Salah satu contoh di bidang politik dan kebijakan. Untuk kondisi saat ini di Indonesia, apalagi menjelang tahun 2018, yang merupakan agenda tahun politik, banyak kalangan mengkhawatirkan tentang UU pemilu yang mengurangi jumlah keterwakilan perempuan. Sebab bagaimana mungkin suara dan hak perempuan bisa didengar jika tidak ada keterwakilan memadai ???
Keterwakilan perempuan dalam pemilu 2009 dan 2014, jumlahnya masih stagnan sebesar 18 persen saja. Apakah persentasi keterwakilan perempuan di DPR dan DPRD akan dapat meningkat pada tahun 2019 nanti ? sangat perlu dipertanyakan adanya.
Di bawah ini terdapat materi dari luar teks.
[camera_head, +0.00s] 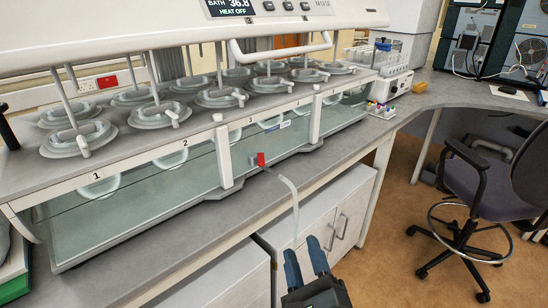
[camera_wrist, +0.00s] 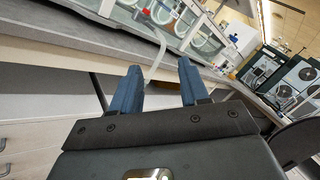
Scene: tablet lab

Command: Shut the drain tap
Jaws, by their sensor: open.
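The drain tap (camera_head: 260,159) has a red handle and sits low on the front of the water bath (camera_head: 150,185). A pale hose (camera_head: 294,205) curves from it over the bench edge and hangs down. The tap also shows small and red in the wrist view (camera_wrist: 147,75), with the hose (camera_wrist: 158,55) beside it; its handle angle is too small to tell there. My gripper (camera_head: 307,258) is below and in front of the tap, near the hose's lower end in the head view. In the wrist view my gripper (camera_wrist: 160,85) has its blue fingers apart, with nothing held between them.
The bench edge (camera_head: 200,240) runs between my gripper and the bath. Cabinets (camera_head: 330,215) stand below.
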Sebab perubahan dalam UU pemilu yang baru, sudah jelas dapat mempengaruhi naik turunnya persentase keterwakilan perempuan. Ditambah lagi dengan peforma, citra serta kepercayaan masyarakat kepada politisi saat ini berada pada titik nadir terendah. Sehingga persaingan pun menjadi semakin sulit dan berat bagi perempuan ditengah gempuran suara terbanyak, belum lagi menyentuh kepada biaya kampanye yang mahal.
Angka 18 persen terbilang masih jauh untuk mencapai target 30 persen keterwakilan perempuan di parlemen yang sudah merupakan komitmen parpol – parpol dalam perebutan kursi 2019 mendatang.
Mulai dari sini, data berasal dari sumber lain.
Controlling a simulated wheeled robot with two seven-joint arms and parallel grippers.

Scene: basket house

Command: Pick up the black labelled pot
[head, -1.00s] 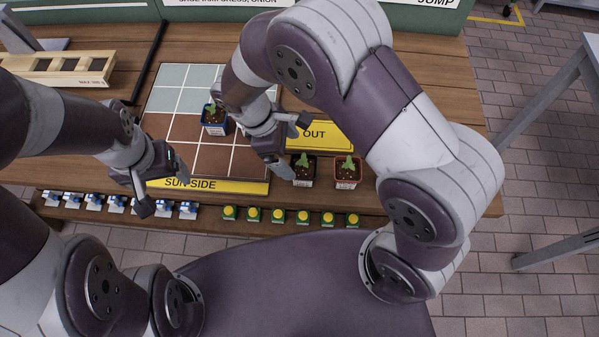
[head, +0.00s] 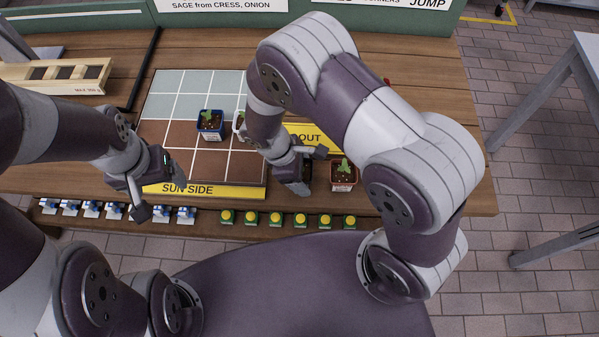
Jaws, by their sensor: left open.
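The black labelled pot (head: 306,170) stands in front of the yellow OUT strip and is mostly hidden by my right gripper (head: 311,170). Only a dark sliver of it shows between the fingers. The right fingers are apart, one on the far side and one on the near side of the pot; whether they press on it I cannot tell. My left gripper (head: 160,190) is open and empty over the left end of the SUN SIDE strip, far from the pot.
A red pot (head: 343,177) with a seedling stands close to the right of the black pot. A blue pot (head: 210,126) and a partly hidden white pot (head: 238,123) stand on the tiled grid (head: 183,107). Yellow-topped pieces (head: 275,219) and blue-white ones (head: 115,210) line the front edge.
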Dengan demikian dari contoh tersebut , kita semakin memahami bahwa banyak produk UU harus dirubah dan direvisi karena belum memperlihatkan aspek keadilan gender.
Contohnya saja pada UU perkawinan. Batas usia anak perempuan di perbolehkan menikah adalah 16 tahun. Tentu akibatnya berdampak pada masalah pendidikan perempuan. Perempuan menempuh pendidikan hingga tingkat SLTA dikarenakan batas umur pernikahan tersebut. Lebih jauh lagi pada pasal 7 ayat (2) tentang dimungkinkan adanya dispensasi umur. Terkadang disalah gunakan mengakali UU ini, oleh orang tua yang akan menikahkan anaknya pada usia 13 atau 14 tahun dibawah umur.
Kenyataan keseharian juga memperlihatkan terjadinya banyak kekerasan struktural terhadap perempuan yang lamban laun dianggap sebagai hal yang biasa dan lumrah. Perempuan yang bekerja sebagai pemulung dan sebagainya yang mengalami kesulitan dalam bertahan hidup karena tuntutan ekonomi. Banyak terjadi di perkotaan baik itu untuk penduduk tetap maupun buruh musiman semestinya ada kebijakan, peraturan, Undang- undang yang berpihak terhadap mereka dengan mencanangkan program kesejahteraan warga kota.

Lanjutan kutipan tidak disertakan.